Hall’s insistence on the historical was a tool to resist endings and neat categorizations, forcing us to consider how there must be another way. This desire to resist endings is echoed by the formal qualities of Akomfrah’s work. He has designated The Unfinished Conversation not as a film, but as a project, which instantly conveys an ongoing examination. As Kobena Mercer put it speaking of the title of Akomfrah’s work, “[it is]a commitment that is not exhausted by meeting a goal.” The structure of the piece forces us to think and rethink our relationship to the subjects and narrative portrayed. The multi-channel installation conveys a sense of the multiple migrations of the image. Here, Akomfrah is exploring other, non-Aristotelian ways of storytelling. The logic of simultaneity that multi-screen pieces offer creates a more democratic viewing experience, which invites participation and interrogation of the history presented.

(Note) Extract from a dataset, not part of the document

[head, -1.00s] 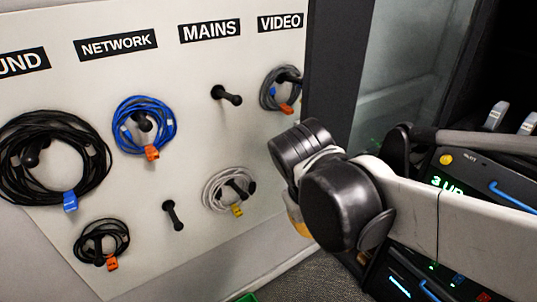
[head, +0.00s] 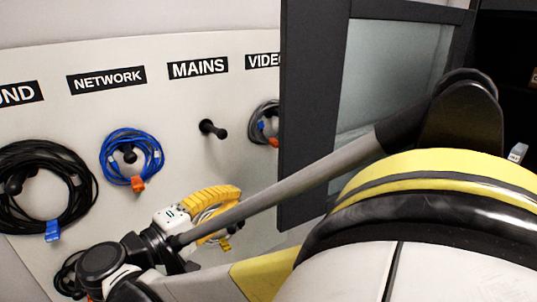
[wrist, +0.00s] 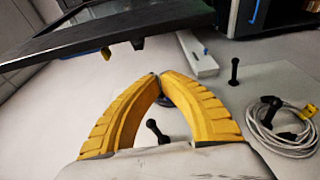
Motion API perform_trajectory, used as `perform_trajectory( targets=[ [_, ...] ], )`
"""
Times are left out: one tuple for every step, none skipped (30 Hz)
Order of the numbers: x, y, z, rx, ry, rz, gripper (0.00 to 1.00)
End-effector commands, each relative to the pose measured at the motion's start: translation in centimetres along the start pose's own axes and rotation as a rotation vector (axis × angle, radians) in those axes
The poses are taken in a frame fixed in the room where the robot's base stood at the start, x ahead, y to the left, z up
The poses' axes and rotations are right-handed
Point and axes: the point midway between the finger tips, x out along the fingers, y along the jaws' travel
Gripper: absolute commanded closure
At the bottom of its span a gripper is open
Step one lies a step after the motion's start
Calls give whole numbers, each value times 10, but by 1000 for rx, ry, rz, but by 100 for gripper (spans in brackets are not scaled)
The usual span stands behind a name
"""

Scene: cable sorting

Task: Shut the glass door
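The glass door (head: 312,120) stands open in the head view, with a dark frame around a pale pane (head: 385,75). It covers part of the cable board's right side. In the wrist view the dark door frame (wrist: 165,21) crosses the upper left, apart from my fingers. My gripper (head: 236,192) has yellow fingers and is in front of the board, left of the door's lower free edge. In the wrist view the fingertips of my gripper (wrist: 159,75) come together with nothing visible between them. My arm hides part of the door's lower side.
The white board (head: 225,80) carries black pegs and coiled cables, including a blue coil (head: 158,157) and a black coil (head: 88,185). A white cable coil (wrist: 285,145) hangs close by at right in the wrist view. Dark equipment (wrist: 235,15) shows at the top.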

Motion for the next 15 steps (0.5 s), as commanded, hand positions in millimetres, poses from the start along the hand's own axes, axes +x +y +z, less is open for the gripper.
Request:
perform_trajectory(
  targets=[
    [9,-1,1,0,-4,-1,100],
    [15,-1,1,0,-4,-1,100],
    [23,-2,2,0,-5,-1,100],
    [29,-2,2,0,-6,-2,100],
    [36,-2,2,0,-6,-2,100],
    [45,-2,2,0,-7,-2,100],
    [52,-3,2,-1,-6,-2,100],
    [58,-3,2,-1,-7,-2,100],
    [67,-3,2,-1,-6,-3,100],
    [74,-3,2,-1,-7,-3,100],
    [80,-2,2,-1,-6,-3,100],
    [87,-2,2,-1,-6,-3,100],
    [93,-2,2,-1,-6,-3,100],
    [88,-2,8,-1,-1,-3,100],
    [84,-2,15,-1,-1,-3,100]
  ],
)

Writing against the staunch march of history, into a space that offers multiplicity, fluidity, and thereby possibility, feels as important today as it ever was. Perhaps through an insistence on questions of temporality, one can come to understand the constructed nature of our circumstances, breathing imagination into how they could be configured otherwise.
John Akomfrah’s The Unfinished Conversation was part of MoMA’s Unfinished Conversations: New Work from the Collection, which brought together works by more than a dozen artists, made in the past decade and recently acquired by The Museum of Modern Art. The exhibition was on view March 19–July 30, 2017.